We've discussed this in the past. We've also discussed how I can be a very scary person even when I'm a good mood - I'm not a small person by any stretch of the imagination, and I know how to throw both my physical and emotional weight around. But what Jay doesn't seem to realize, no matter how many times we go through it, no matter how many times I tell him, is that just staring at me - essentially ignoring me, which he has also done - just makes things worse.
When I am angry and hurt, the best possible course of action is to have it out with me, and let me vent. Then we can get through the argument and get back to the sexing. The worst possible course of action is not responding to me, because that just screams "I don't care" to me, and that hurts worst of all.

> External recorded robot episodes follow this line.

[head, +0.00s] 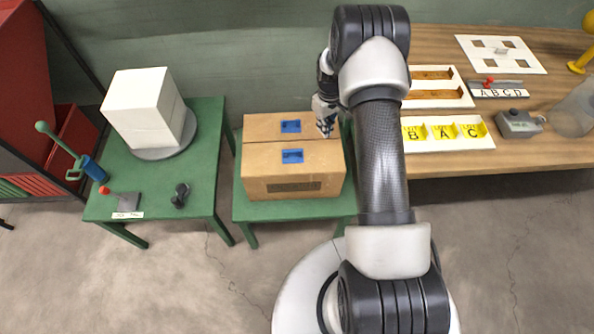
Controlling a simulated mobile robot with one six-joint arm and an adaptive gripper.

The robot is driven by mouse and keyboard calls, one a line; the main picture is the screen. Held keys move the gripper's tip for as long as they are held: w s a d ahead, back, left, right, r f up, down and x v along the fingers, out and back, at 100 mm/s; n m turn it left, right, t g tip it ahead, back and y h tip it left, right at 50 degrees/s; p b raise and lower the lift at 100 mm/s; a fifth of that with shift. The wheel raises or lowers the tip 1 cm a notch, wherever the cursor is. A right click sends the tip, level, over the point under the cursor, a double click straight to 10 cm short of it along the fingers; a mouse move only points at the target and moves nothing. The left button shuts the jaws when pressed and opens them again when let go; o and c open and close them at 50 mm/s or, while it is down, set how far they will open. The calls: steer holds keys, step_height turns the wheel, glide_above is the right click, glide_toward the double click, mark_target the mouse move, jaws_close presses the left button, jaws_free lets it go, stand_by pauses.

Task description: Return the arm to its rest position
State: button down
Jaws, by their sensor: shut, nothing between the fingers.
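My gripper (325,127) is above the right end of the closed cardboard box, close to its top. Its fingers are shut with nothing between them. Whether it touches the box cannot be told from this view. My arm reaches from the base at the bottom of the picture, up and over, to the right of the box. The cardboard box (268,165) stands on a green table (300,209) and has two blue squares on top.
Left, a green table (204,142) holds white blocks (138,100) on a grey disc and a blue cup-like thing (93,168). Right, a wooden bench (440,45) holds a panel lettered B, A, C (445,147) and a grey box (518,124). Floor in front is clear.

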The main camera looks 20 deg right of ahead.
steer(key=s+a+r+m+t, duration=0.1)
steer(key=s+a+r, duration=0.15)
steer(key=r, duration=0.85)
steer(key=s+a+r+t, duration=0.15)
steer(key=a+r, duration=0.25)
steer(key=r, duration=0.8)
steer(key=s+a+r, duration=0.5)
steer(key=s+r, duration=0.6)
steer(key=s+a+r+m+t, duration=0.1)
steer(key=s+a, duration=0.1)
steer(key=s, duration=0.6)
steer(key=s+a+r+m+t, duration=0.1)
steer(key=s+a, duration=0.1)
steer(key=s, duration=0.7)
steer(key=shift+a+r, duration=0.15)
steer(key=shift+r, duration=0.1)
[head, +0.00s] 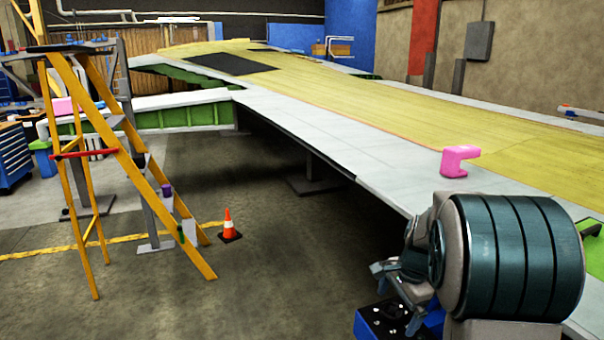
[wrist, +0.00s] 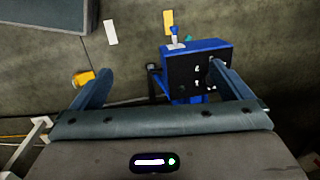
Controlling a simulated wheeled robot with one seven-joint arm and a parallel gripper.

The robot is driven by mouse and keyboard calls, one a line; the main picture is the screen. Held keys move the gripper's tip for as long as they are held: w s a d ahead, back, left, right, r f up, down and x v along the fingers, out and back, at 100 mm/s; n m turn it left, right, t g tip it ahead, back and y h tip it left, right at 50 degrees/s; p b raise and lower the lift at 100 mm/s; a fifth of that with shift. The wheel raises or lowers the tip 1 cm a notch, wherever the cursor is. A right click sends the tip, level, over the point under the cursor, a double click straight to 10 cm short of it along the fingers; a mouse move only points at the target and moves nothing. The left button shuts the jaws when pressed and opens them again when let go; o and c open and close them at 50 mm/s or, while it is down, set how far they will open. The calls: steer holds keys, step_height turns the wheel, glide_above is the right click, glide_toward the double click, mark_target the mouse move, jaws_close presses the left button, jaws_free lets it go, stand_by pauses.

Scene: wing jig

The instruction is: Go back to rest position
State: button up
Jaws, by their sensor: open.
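My gripper (head: 392,278) is at the lower right of the head view, beside the wing's near edge, below my large rounded arm link. In the wrist view my gripper (wrist: 162,84) shows two dark fingers spread wide with nothing held between them. A blue and black box (wrist: 198,66) lies in view beyond the fingers, nearer the right one; I cannot tell how far below it is. A blue box with a dark top (head: 380,325) also shows under the gripper in the head view.
The long wing (head: 330,130) fills the right side, with a pink bracket (head: 459,161) on its pale edge. A yellow stepladder (head: 130,165) and an orange cone (head: 228,223) stand left. The floor (head: 290,270) between cone and gripper is clear.

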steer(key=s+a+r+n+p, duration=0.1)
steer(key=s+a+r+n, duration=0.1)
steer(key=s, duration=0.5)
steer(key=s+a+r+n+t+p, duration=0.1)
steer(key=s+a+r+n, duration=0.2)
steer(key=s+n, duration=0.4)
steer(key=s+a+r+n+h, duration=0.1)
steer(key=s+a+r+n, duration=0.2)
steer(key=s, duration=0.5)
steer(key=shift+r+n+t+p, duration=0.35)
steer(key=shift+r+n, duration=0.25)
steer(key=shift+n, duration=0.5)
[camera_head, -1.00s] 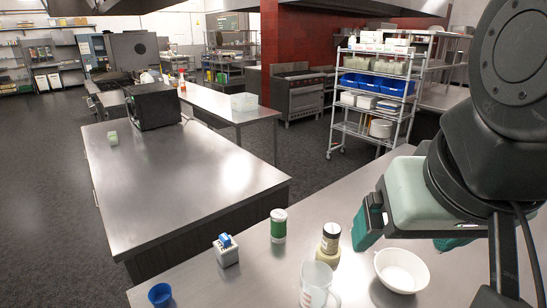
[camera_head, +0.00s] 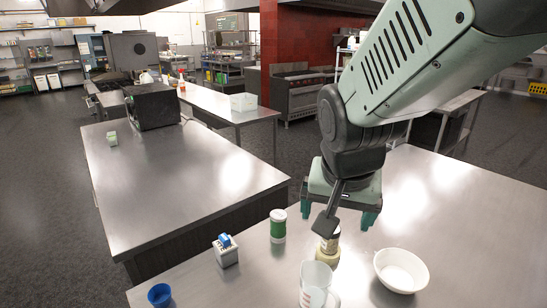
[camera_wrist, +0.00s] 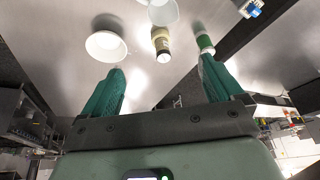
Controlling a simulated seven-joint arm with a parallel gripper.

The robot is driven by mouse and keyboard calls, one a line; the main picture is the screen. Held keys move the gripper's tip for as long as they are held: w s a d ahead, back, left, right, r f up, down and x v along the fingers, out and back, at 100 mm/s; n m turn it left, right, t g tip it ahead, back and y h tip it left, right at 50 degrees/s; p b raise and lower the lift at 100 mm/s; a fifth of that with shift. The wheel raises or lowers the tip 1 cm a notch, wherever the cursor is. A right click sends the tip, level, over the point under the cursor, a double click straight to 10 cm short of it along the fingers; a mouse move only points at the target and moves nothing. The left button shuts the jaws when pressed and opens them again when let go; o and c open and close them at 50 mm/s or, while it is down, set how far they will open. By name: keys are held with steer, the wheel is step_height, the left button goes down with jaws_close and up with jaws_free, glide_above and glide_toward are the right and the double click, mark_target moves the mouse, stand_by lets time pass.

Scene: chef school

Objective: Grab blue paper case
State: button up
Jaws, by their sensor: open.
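The blue paper case (camera_head: 159,295) looks like a small, dark-blue, open-topped cup. It stands on the near steel counter, at the bottom left of the head view, and is not in the wrist view. My gripper (camera_head: 347,212) is well to its right and higher, above the counter behind the bottle and white bowl. Its two green fingers also show in the wrist view (camera_wrist: 162,75), spread apart with nothing between them.
On the counter between them stand a blue-and-white box (camera_head: 226,251), a green-and-white shaker (camera_head: 278,227), a clear jug (camera_head: 316,278) and a bottle (camera_head: 327,250), with a white bowl (camera_head: 401,270) at right. Bare counter lies between case and box.

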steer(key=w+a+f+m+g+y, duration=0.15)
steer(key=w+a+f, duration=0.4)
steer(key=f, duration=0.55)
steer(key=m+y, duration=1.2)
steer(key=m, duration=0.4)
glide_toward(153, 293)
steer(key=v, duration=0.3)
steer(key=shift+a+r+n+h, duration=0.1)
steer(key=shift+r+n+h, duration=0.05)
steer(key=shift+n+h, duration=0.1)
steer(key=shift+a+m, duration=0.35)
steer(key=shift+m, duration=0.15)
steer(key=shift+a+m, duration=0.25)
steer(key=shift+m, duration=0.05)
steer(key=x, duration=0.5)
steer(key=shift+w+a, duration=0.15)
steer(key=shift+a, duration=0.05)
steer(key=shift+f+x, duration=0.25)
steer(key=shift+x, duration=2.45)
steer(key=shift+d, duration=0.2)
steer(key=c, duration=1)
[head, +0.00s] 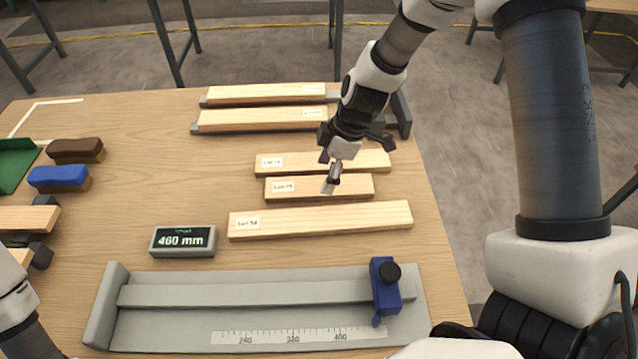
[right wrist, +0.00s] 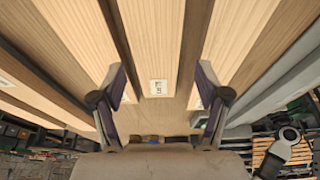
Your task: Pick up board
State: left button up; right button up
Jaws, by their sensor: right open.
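Three loose wooden boards with white labels lie on the table: a far one (head: 375,160), a short middle one (head: 350,186) and a long near one (head: 330,220). My right gripper (head: 332,180) is open and empty above the short middle board, pointing down. In the right wrist view, a labelled board (right wrist: 150,45) runs between the spread fingers of the right gripper (right wrist: 160,105), with other boards on both sides. I cannot tell whether the fingertips touch any board. My left gripper is out of view; only part of my left arm shows at the lower left.
Two more boards (head: 265,94) (head: 260,119) rest on grey supports at the back. A grey measuring fixture (head: 200,318) with a blue stop (head: 385,285) lies in front. A display (head: 182,241) reads 460 mm. Brushes (head: 60,176) (head: 75,149) and a green bin (head: 14,165) are left.

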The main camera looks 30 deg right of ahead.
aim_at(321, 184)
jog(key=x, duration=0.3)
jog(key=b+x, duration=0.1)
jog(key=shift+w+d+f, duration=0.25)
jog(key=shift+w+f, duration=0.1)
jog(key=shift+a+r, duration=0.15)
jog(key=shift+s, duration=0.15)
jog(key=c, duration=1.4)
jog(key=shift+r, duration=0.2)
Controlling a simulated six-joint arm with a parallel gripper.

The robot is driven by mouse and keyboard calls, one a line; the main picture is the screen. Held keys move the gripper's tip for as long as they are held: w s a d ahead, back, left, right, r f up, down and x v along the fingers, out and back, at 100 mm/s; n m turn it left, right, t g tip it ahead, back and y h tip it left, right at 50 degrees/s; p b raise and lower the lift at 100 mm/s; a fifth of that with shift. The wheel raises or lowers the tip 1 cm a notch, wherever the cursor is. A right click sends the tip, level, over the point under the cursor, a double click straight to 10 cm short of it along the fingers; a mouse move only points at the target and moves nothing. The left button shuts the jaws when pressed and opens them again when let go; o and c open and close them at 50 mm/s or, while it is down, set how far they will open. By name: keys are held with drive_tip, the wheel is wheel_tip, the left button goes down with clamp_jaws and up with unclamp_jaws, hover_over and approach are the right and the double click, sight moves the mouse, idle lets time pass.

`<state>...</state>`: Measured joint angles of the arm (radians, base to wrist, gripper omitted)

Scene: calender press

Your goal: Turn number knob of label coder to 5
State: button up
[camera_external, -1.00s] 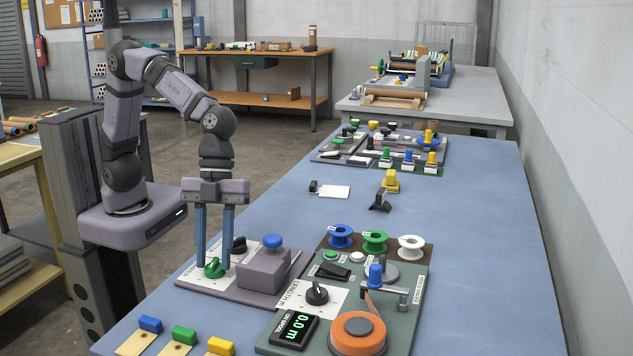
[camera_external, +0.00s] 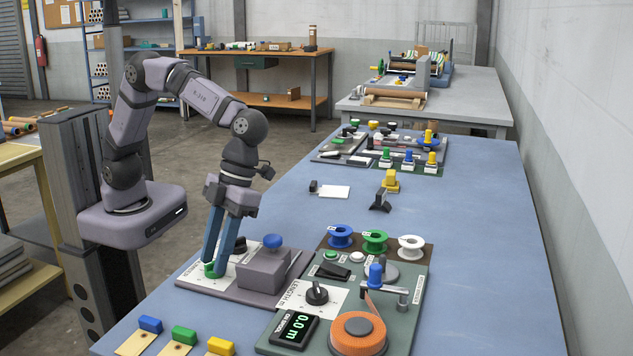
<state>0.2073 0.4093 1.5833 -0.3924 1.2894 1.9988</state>
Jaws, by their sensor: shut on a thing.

Unfortunately, that is Jay's strategy for everything - back away, leave it alone, don't say anything, let it go away on its own. And in four years together, with the occasional fight to prove the points I articulate to him on a regular basis, this has not changed one iota. It makes me want to take my dullest wooden spoon and scoop out his entrails via his eye socket.
So I am pissed and hurt and frustrated, and as I said earlier, I want to turn around and get back on a plane to my parent's house, despite my general tendency to want to stab people after a week there. My mother has food, she has central a/c, and she knows how to pay attention to people when they need it. Maybe instead I should send Jay there for a month, so perhaps he will finally learn something.